I’ve been fortunate enough to learn more about the big, bad art world through my artist friends, big-deal gallery openings and talking to the types of people who buy (or don’t buy, as the case may be) art. I’m discovering that one might approach a career in art in a deliberate and measured way. One might take a lengthy period of time to think and to ready oneself, to prepare. Being sure of your work and intentions can enable you to present something solid when the time is right.
I’ve always been in a hurry to do all the things I want to do, and far more inclined to dive right in without adequate forethought, be it moving to Edinburgh to study having done zero research on Edinburgh, or buying lovely musical instruments on a whim, or signing up for a graphic design course three days before the beginning of term. I think of it as engineering luck by pushing myself into situations that might become opportunities. I suppose it’s a bit like playing those old computer games, like Street Fighter, and just pushing that one button really fast so you get the most kicks in and you more or less have to win because something has to connect. But now that I think about it, look at all the energy I have to expend in so many directions! What if I had the focus to work at the one thing I knew mattered to me most of all?
But while I may be over-stimulated, I certainly don’t have a limited attention span. I work most satisfyingly when I work intently on one thing for hours at a time. I like not having to rush; I like labouring over my task and doing it well. Perhaps I’ve reached a point where I’ve tried enough things and need to consider which things are really worth my attention.

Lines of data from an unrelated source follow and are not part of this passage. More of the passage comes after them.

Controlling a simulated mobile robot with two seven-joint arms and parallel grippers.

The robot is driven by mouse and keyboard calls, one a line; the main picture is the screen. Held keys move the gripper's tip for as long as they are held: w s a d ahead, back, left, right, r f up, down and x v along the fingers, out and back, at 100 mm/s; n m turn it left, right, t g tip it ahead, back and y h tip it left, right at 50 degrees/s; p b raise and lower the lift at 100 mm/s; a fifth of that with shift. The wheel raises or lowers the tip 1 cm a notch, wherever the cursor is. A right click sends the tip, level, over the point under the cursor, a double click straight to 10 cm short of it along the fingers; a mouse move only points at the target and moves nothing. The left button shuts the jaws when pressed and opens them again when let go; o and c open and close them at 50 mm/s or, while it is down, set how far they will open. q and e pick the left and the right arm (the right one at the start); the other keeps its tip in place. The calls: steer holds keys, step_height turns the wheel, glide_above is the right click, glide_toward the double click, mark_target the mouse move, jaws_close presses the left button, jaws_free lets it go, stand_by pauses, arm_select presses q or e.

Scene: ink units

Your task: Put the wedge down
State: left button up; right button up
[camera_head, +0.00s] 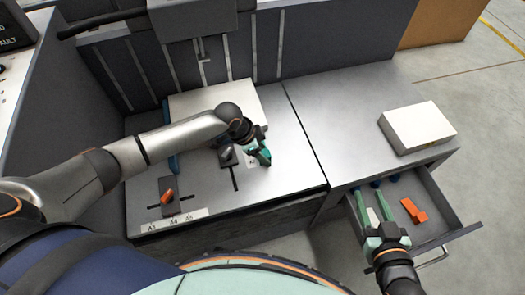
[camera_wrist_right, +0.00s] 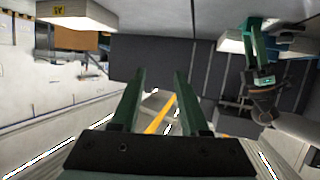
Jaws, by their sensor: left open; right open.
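An orange block (camera_head: 413,210), which looks like the wedge, lies in the open drawer (camera_head: 451,232) at the right. My right gripper (camera_head: 373,211) is open over the left part of the drawer, to the left of the orange block and apart from it. Its two green fingers also show in the right wrist view (camera_wrist_right: 158,88), with nothing held between them. My left gripper (camera_head: 261,150) is above the grey worktop, by a dark slotted fitting (camera_head: 227,158). Its green fingers also show in the right wrist view (camera_wrist_right: 259,42).
A white box (camera_head: 417,127) stands on the cabinet top (camera_head: 340,100) behind the drawer. A dark block with an orange lever (camera_head: 168,196) sits on the worktop (camera_head: 285,178) near a label strip. Blue parts (camera_head: 376,184) show at the drawer's back.

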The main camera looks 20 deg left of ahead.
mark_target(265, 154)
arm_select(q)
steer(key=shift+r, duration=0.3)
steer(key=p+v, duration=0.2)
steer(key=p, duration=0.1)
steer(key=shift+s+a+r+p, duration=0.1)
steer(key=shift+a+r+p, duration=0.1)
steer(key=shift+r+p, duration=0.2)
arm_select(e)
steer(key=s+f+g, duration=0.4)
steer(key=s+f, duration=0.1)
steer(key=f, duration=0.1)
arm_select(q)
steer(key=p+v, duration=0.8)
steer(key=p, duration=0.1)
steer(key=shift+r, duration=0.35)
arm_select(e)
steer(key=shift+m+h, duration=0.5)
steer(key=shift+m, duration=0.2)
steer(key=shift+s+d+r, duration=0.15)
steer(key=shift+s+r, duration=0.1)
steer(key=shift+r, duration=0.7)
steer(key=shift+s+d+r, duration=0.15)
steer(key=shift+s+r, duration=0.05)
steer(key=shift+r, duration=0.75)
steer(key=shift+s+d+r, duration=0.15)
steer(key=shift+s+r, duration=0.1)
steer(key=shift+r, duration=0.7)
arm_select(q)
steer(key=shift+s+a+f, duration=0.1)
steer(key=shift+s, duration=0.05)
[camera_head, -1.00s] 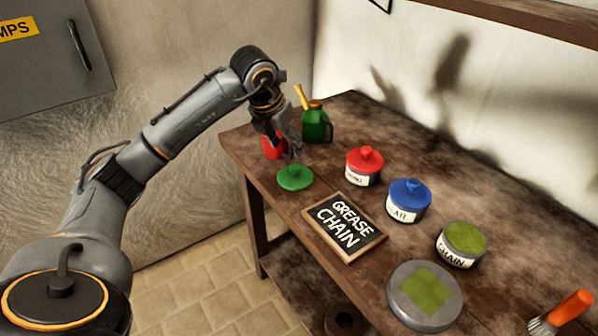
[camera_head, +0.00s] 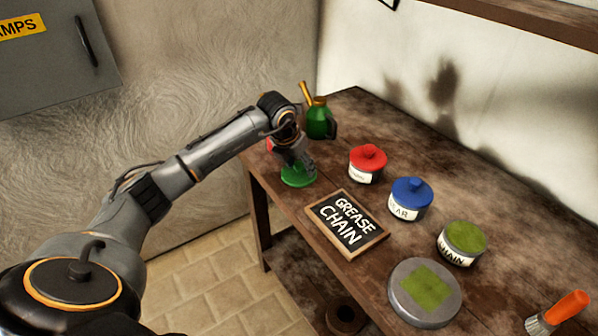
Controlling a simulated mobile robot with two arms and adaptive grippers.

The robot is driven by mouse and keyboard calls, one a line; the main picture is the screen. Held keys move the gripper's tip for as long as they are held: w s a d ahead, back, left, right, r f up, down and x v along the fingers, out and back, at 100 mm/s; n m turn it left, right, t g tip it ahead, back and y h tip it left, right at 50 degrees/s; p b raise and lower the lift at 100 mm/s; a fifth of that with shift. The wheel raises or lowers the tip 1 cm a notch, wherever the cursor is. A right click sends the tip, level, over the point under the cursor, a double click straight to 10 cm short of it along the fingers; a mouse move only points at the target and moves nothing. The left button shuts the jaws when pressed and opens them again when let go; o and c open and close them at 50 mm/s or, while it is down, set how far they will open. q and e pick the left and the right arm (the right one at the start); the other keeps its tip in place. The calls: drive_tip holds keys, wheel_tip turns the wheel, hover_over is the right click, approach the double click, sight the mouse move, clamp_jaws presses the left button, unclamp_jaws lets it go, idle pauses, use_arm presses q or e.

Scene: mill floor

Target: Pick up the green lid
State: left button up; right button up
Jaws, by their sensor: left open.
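The green lid (camera_head: 297,178) lies on the wooden bench near its left front edge. My left gripper (camera_head: 298,172) is over the lid with its fingers pointing down. It is open and hides the lid's knob and top, so I cannot tell whether the fingers touch it. My right gripper is not in view. A jar labelled CHAIN (camera_head: 462,243) has no knobbed lid and shows green content on top.
A slate reading GREASE CHAIN (camera_head: 346,224) lies right of the lid. A red-lidded jar (camera_head: 367,164), a blue-lidded jar (camera_head: 410,199), a green oil can (camera_head: 318,119), a round tin (camera_head: 425,293) and a brush (camera_head: 558,312) stand or lie around. Something red is mostly hidden behind my gripper.

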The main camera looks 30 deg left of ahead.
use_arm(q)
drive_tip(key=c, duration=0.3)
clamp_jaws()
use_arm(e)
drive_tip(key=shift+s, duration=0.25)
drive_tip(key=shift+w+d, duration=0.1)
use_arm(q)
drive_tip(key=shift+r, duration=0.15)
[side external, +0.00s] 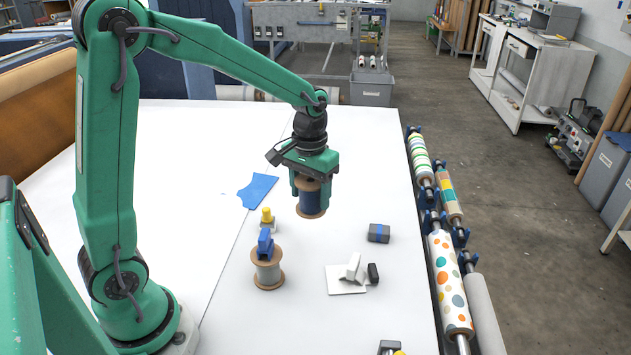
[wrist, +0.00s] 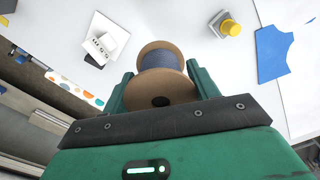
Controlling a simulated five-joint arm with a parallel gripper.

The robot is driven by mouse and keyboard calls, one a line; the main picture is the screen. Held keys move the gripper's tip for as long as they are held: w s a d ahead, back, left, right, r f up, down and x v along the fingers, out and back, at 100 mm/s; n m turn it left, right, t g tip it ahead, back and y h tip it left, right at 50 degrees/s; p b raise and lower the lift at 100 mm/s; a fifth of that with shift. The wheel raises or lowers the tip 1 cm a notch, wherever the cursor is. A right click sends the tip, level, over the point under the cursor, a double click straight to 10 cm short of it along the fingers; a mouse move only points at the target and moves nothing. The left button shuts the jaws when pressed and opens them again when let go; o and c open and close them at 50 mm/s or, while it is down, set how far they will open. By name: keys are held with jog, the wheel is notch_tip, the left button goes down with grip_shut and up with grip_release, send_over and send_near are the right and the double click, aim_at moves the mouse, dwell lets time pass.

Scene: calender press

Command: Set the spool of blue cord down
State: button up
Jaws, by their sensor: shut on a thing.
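The spool of blue cord (side external: 310,198) has tan flanges and dark blue windings. My gripper (side external: 311,184) is shut on it, with a green finger on each side. The spool is upright in the side view, over the white table (side external: 330,130); I cannot tell whether its lower flange touches the surface. In the wrist view the spool (wrist: 160,58) sits between the fingers of my gripper (wrist: 160,80), one flange facing the camera.
A blue scrap (side external: 257,190), a yellow-topped piece (side external: 267,216), a tan spool (side external: 267,272) with a blue item on top, a white stand (side external: 346,281), a black piece (side external: 373,273) and a dark block (side external: 379,233) surround it. Patterned rolls (side external: 450,280) line the right edge.

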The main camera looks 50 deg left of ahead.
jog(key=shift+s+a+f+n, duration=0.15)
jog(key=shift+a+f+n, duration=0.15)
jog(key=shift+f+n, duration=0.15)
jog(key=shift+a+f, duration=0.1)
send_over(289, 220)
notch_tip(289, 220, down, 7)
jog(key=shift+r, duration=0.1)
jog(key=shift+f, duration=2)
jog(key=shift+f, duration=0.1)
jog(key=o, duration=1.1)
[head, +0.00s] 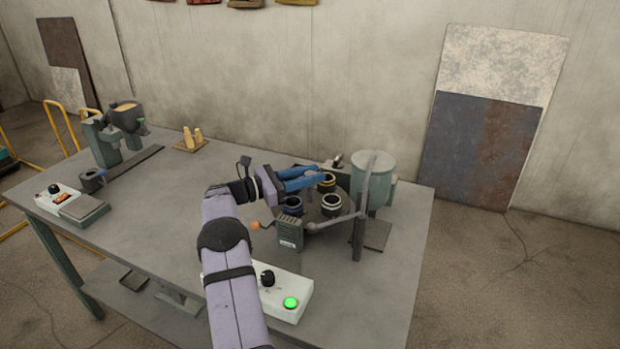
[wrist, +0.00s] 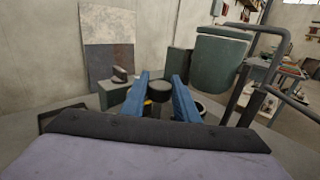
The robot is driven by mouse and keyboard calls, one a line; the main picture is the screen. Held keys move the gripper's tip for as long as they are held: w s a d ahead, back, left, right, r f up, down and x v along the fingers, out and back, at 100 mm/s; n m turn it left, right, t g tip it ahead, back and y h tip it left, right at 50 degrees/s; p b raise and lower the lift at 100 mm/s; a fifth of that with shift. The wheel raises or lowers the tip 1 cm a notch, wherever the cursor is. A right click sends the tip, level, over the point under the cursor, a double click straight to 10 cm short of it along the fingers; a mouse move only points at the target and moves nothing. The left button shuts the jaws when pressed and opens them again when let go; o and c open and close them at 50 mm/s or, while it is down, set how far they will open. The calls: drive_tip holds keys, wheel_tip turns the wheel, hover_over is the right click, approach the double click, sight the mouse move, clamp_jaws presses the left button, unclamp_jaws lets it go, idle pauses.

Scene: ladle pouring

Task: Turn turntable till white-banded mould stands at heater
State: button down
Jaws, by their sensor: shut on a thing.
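The round dark turntable (head: 311,205) stands on the right of the bench and carries moulds. The white-banded mould (head: 331,203) is at its front right, the yellow-banded mould (head: 327,181) behind it, and a blue-banded mould (head: 292,208) at the left. My gripper (head: 320,174) reaches over the turntable from the left. In the wrist view its blue fingers are shut on a dark round knob (wrist: 160,88). A vented green box (head: 289,233) at the front edge and a green cylinder (head: 372,180) at the right stand beside the turntable. I cannot tell which is the heater.
A grey pipe frame (head: 357,238) stands close at the turntable's right. A control box with a lit green button (head: 291,302) is in front. A ladle stand (head: 106,145) and small yellow pieces (head: 192,138) are farther left. The middle of the bench is mostly clear.

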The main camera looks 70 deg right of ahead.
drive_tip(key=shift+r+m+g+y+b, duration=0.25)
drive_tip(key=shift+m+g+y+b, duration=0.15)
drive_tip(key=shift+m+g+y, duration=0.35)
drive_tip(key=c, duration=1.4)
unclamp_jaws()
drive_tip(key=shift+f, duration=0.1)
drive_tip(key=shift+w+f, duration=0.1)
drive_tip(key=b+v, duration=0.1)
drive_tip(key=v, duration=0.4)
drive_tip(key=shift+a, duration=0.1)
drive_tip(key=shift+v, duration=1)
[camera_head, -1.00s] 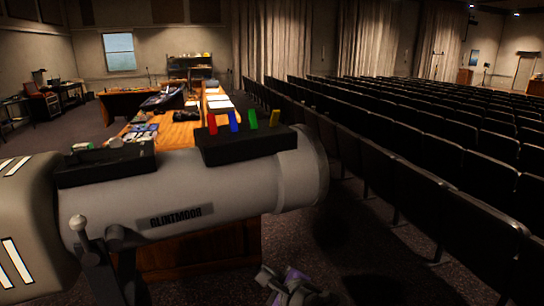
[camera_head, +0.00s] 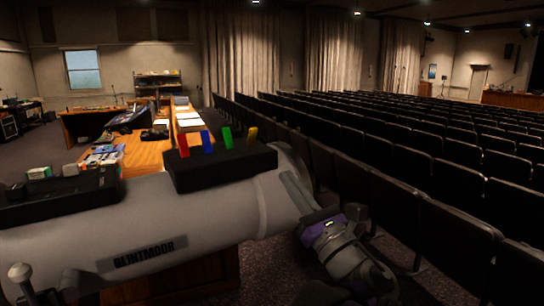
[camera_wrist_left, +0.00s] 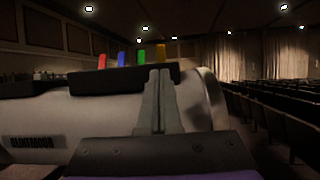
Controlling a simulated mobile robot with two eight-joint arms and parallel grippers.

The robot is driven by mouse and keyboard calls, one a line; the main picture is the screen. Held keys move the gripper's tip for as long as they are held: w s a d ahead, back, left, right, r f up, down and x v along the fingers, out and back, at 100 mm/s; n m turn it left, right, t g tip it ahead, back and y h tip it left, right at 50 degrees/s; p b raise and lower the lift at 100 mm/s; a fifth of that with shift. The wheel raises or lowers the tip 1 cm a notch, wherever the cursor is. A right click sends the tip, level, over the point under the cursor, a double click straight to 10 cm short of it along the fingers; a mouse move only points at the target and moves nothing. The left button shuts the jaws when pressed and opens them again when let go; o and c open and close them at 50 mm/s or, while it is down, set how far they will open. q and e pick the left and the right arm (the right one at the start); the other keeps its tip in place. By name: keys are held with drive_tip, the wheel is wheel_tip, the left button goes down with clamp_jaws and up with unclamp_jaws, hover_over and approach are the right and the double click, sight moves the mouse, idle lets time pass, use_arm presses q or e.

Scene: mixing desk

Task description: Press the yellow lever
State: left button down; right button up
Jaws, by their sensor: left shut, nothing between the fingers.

In fact, I am culling a few things from my hectic schedule just now and am quietly thrilled to be adjusting to probably the best phase of my life so far. As of this coming week, I will no longer be working part time at a café to pay my bills, and I will no longer be spending several evenings a week wrestling with Photoshop and InDesign. It’s hopes and dreams from here on in, baby, and I won’t be pouring away a minute of my time on anything that isn’t art. I’m starting with a three-month intensive at the atelier, peppered with a week at Julian Ashton’s in Sydney, and making a lot of hot dates with Bammes.
Wish me luck!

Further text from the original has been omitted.